··· EXTRACTED RECORDS

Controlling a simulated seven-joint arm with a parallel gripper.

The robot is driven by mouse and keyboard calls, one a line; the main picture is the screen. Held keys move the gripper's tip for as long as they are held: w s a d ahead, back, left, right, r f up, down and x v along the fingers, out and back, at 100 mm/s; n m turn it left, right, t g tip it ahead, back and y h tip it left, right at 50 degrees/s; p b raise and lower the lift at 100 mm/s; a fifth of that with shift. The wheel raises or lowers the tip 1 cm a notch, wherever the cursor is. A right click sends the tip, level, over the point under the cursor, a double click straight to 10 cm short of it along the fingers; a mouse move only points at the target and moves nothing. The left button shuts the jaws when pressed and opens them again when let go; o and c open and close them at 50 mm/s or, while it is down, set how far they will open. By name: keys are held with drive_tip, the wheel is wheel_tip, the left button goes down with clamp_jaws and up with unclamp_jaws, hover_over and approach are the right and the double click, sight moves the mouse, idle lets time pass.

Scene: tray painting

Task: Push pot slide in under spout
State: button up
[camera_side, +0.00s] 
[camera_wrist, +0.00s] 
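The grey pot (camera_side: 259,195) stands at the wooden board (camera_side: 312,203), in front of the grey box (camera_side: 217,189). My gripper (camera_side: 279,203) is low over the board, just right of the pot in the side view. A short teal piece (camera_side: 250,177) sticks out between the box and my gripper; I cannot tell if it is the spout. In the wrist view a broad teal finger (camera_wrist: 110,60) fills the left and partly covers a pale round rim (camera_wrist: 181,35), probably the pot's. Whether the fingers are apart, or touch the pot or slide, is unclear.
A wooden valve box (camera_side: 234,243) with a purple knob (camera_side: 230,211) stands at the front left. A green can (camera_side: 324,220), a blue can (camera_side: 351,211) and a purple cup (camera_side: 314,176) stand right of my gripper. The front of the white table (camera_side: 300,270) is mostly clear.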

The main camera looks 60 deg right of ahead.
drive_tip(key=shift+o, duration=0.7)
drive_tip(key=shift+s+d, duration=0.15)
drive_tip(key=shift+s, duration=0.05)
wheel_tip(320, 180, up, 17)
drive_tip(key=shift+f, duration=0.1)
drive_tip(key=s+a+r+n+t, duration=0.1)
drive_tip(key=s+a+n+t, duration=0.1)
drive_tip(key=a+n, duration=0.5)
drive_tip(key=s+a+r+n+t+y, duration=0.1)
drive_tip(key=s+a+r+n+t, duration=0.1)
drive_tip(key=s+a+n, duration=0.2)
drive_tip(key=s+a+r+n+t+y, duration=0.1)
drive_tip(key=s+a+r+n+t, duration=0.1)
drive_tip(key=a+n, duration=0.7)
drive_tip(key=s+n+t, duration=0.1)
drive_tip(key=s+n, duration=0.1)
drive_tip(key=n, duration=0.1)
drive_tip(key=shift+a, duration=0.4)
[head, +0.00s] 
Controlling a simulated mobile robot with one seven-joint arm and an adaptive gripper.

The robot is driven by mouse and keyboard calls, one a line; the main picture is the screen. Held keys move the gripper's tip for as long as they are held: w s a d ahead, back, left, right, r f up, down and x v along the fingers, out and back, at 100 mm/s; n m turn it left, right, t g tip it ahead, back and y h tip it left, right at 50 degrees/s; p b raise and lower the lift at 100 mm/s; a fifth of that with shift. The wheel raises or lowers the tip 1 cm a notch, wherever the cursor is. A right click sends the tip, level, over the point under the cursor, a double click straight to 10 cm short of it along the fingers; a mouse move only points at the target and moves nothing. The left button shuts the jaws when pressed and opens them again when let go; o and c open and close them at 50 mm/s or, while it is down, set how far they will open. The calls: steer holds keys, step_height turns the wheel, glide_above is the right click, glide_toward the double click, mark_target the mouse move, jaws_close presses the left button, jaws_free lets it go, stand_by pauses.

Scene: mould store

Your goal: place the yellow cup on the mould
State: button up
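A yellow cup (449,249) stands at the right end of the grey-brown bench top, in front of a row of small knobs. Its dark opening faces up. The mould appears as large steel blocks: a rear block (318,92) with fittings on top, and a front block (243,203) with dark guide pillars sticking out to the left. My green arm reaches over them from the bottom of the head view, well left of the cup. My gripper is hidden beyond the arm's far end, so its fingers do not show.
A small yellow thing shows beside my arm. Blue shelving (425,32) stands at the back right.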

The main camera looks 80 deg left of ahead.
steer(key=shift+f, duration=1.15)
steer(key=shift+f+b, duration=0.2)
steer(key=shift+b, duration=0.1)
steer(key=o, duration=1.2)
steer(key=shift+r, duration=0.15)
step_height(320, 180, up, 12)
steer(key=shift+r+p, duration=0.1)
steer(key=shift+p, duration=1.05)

······

TASK DESCRIPTION>
Output every line above without altering anything.

RESPONSE TO THE EXERCISE>
Controlling a simulated seven-joint arm with a parallel gripper.

The robot is driven by mouse and keyboard calls, one a line; the main picture is the screen. Held keys move the gripper's tip for as long as they are held: w s a d ahead, back, left, right, r f up, down and x v along the fingers, out and back, at 100 mm/s; n m turn it left, right, t g tip it ahead, back and y h tip it left, right at 50 degrees/s; p b raise and lower the lift at 100 mm/s; a fifth of that with shift. The wheel raises or lowers the tip 1 cm a notch, wherever the cursor is. A right click sends the tip, level, over the point under the cursor, a double click straight to 10 cm short of it along the fingers; a mouse move only points at the target and moves nothing. The left button shuts the jaws when pressed and opens them again when let go; o and c open and close them at 50 mm/s or, while it is down, set how far they will open. By name: keys are held with drive_tip, the wheel is wheel_tip, the left button goes down with clamp_jaws and up with unclamp_jaws, hover_over and approach are the right and the double click, sight moves the mouse, idle lets time pass.

Scene: tray painting

Task: Push pot slide in under spout
State: button up
[camera_side, +0.00s] 
[camera_wrist, +0.00s] 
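The grey pot (camera_side: 259,195) stands at the wooden board (camera_side: 312,203), in front of the grey box (camera_side: 217,189). My gripper (camera_side: 279,203) is low over the board, just right of the pot in the side view. A short teal piece (camera_side: 250,177) sticks out between the box and my gripper; I cannot tell if it is the spout. In the wrist view a broad teal finger (camera_wrist: 110,60) fills the left and partly covers a pale round rim (camera_wrist: 181,35), probably the pot's. Whether the fingers are apart, or touch the pot or slide, is unclear.
A wooden valve box (camera_side: 234,243) with a purple knob (camera_side: 230,211) stands at the front left. A green can (camera_side: 324,220), a blue can (camera_side: 351,211) and a purple cup (camera_side: 314,176) stand right of my gripper. The front of the white table (camera_side: 300,270) is mostly clear.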

The main camera looks 60 deg right of ahead.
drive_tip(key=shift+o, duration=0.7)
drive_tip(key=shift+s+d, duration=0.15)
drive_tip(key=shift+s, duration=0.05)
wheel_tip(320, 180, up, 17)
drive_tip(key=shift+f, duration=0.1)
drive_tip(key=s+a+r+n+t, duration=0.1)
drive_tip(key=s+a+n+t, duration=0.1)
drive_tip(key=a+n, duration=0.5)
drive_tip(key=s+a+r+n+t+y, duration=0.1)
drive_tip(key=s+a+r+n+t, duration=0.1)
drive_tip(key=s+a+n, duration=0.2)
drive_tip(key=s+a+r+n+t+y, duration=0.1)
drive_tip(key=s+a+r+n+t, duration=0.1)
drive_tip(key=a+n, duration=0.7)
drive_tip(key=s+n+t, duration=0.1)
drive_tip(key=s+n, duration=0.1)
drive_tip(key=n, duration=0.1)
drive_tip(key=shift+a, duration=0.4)
[head, +0.00s] 
Controlling a simulated mobile robot with one seven-joint arm and an adaptive gripper.

The robot is driven by mouse and keyboard calls, one a line; the main picture is the screen. Held keys move the gripper's tip for as long as they are held: w s a d ahead, back, left, right, r f up, down and x v along the fingers, out and back, at 100 mm/s; n m turn it left, right, t g tip it ahead, back and y h tip it left, right at 50 degrees/s; p b raise and lower the lift at 100 mm/s; a fifth of that with shift. The wheel raises or lowers the tip 1 cm a notch, wherever the cursor is. A right click sends the tip, level, over the point under the cursor, a double click straight to 10 cm short of it along the fingers; a mouse move only points at the target and moves nothing. The left button shuts the jaws when pressed and opens them again when let go; o and c open and close them at 50 mm/s or, while it is down, set how far they will open. The calls: steer holds keys, step_height turns the wheel, glide_above is the right click, glide_toward the double click, mark_target the mouse move, jaws_close presses the left button, jaws_free lets it go, stand_by pauses.

Scene: mould store

Your goal: place the yellow cup on the mould
State: button up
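A yellow cup (449,249) stands at the right end of the grey-brown bench top, in front of a row of small knobs. Its dark opening faces up. The mould appears as large steel blocks: a rear block (318,92) with fittings on top, and a front block (243,203) with dark guide pillars sticking out to the left. My green arm reaches over them from the bottom of the head view, well left of the cup. My gripper is hidden beyond the arm's far end, so its fingers do not show.
A small yellow thing shows beside my arm. Blue shelving (425,32) stands at the back right.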

The main camera looks 80 deg left of ahead.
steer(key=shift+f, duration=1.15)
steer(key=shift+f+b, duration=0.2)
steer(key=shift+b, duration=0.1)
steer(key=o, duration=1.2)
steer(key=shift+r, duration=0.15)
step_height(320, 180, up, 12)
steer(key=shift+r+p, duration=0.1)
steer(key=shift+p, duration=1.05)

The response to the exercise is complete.